#### STATED GOAL
Find the lines that hold the word "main" and return them.

#### GIVEN INFORMATION
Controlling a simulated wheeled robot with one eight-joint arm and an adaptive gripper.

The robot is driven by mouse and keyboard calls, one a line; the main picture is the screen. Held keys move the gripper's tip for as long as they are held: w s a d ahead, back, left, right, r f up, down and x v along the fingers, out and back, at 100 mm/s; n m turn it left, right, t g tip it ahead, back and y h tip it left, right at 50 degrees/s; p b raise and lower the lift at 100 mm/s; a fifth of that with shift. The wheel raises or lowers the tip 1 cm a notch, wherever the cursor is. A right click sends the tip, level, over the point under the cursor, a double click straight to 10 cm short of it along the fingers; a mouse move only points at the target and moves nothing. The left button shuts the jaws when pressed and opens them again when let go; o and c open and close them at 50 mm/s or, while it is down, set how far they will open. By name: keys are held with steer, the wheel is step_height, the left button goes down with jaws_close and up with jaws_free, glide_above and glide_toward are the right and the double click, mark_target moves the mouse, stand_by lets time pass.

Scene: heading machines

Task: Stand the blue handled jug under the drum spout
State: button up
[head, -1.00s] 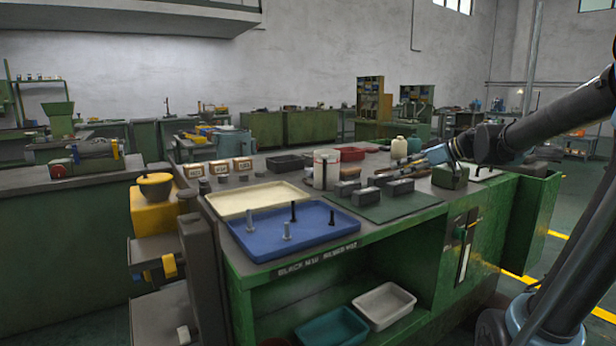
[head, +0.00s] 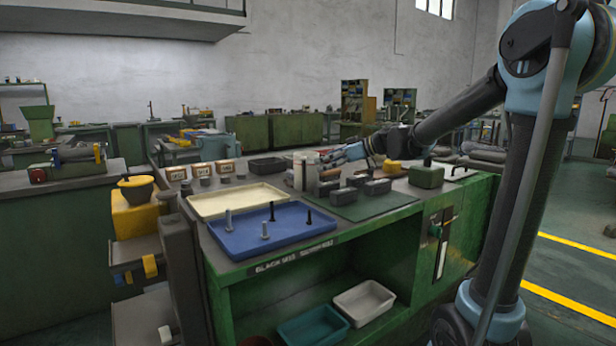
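I cannot make out a blue handled jug or a drum with a spout for certain in the head view. My gripper (head: 328,156) is over the green bench (head: 345,235), beside a white cylinder (head: 305,172) and above dark grey blocks. It is small and seen side-on, so I cannot tell whether its fingers are apart or whether it touches anything.
A blue tray (head: 250,240) with upright bolts and a cream tray (head: 228,203) lie at the bench's front left. A green mat (head: 375,207) lies right of them. Teal (head: 313,328) and white (head: 364,302) bins sit below. Open floor (head: 575,255) is at right.

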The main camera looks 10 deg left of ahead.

#### RESULT BELOW
The robot is driven by mouse and keyboard calls, one a line; the main picture is the screen. Held keys move the gripper's tip for as long as they are held: w s a d ahead, back, left, right, r f up, down and x v along the fingers, out and back, at 100 mm/s; n m turn it left, right, t g tip it ahead, back and y h tip it left, right at 50 degrees/s; p b raise and lower the lift at 100 mm/s; a fifth of that with shift. The wheel raises or lowers the tip 1 cm a notch, wherever the cursor is. A right click sends the tip, level, over the point under the cursor, a double click straight to 10 cm short of it along the fingers; a mouse move only points at the target and moves nothing. The left button shuts the jaws when pressed and opens them again when let go; o and c open and close them at 50 mm/s or, while it is down, set how far they will open. By name: keys are held with steer, the wheel is step_height, the left button goes down with jaws_close and up with jaws_free, glide_above and glide_toward are the right and the double click, mark_target moves the mouse, stand_by lets time pass.
The main camera looks 10 deg left of ahead.

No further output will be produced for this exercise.